It was also a sunday. It was also cold (but, um, a LOT colder). And I went to Old Orchard, in hopes of inducing SOMETHING. I was sick of being pregnant, but more than anything else, oh my GOD I could not go back to work the next day. I still think it was a coincidence that I went into labor that night, but whatever, it happened, either way!
I can't believe it's been half a year since Gracie was born. I mean, I CAN- those first months were the longest and hardest of my life. It just didn't matter what we did, she screamed all the time and she never slept. I don't really have very many vivid memories from that time, except that I constantly had two things in my head- that crappy Billy Joel song (oh wait, it's not crappy, it's me who's crappy! haha!) and a line from a Robert Frost poem about colic and paregoric (...Prevacid would have to do for us, sadly). I remember chanting over and over to myself, "This, too, shall pass." I remember feeling envious and resentful of people with easier babies. I remember feeling HORRIBLY guilty for wishing my baby were different, for not being happy with the gorgeous, healthy baby girl I finally had after wanting her for so long- how much did I want?!?! Scared, exhausted, inadequate, all of that.
People kept saying "it gets better". That was totally meaningless. I knew our lives were never going to be the same again, so hearing it would get better was just too...nebulous.

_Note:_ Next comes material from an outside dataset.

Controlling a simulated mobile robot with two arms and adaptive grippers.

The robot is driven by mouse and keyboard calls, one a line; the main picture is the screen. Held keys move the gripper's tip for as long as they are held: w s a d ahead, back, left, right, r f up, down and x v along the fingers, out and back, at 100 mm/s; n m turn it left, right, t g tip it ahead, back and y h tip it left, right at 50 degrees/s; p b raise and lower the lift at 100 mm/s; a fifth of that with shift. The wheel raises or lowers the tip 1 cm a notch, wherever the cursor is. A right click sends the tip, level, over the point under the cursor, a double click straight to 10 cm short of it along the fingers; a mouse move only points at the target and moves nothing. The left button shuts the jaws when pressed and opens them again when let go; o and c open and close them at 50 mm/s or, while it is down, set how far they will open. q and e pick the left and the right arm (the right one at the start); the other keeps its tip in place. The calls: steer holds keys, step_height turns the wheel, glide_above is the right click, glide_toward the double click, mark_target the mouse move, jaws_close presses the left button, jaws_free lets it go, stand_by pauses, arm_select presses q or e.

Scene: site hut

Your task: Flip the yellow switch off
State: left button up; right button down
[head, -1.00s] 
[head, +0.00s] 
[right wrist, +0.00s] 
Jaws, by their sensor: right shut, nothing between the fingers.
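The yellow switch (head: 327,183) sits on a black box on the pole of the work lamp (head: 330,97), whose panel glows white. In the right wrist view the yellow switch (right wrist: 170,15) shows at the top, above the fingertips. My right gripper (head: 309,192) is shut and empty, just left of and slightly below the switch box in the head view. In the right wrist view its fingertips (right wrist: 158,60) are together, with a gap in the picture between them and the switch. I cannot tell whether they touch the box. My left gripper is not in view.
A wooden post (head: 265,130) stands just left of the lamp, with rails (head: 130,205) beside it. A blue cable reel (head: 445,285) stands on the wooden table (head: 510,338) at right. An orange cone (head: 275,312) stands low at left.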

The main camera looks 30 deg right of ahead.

Now, though, it is so different. She smiles and plays and rolls around and reaches for things and has such obvious desires and intentions. She's so, so fun. (well. not today. Today she was a giant dupa, but we're all entitled to those days once in awhile.) She could stay this age forever and I'd be just fine with that.
You know how some quotes just keep recurring in your life, or work really well in different situations? Like the geometry proof or rule or whatever, about a square being a rectangle but not all rectangles being squares? Remember the episode of Friends when Rachel tries to take up smoking to get in good with her boss? And she's complaining about how hideous and disgusting it is, and Chandler tells her, "I know. But hang in there, because it is about to get SOOOOO good." I've used that quote a lot with people. Usually when I'm talking about running. I think if I were to talk to someone with a colicky newborn, someone as overwhelmed and tired and frsutrated and just totally defeated as I was, that is what I'd tell them. That I know it's awful, it's exhausting and scary and frustrating and just generally wretched. But hang in there. It is about to get so good.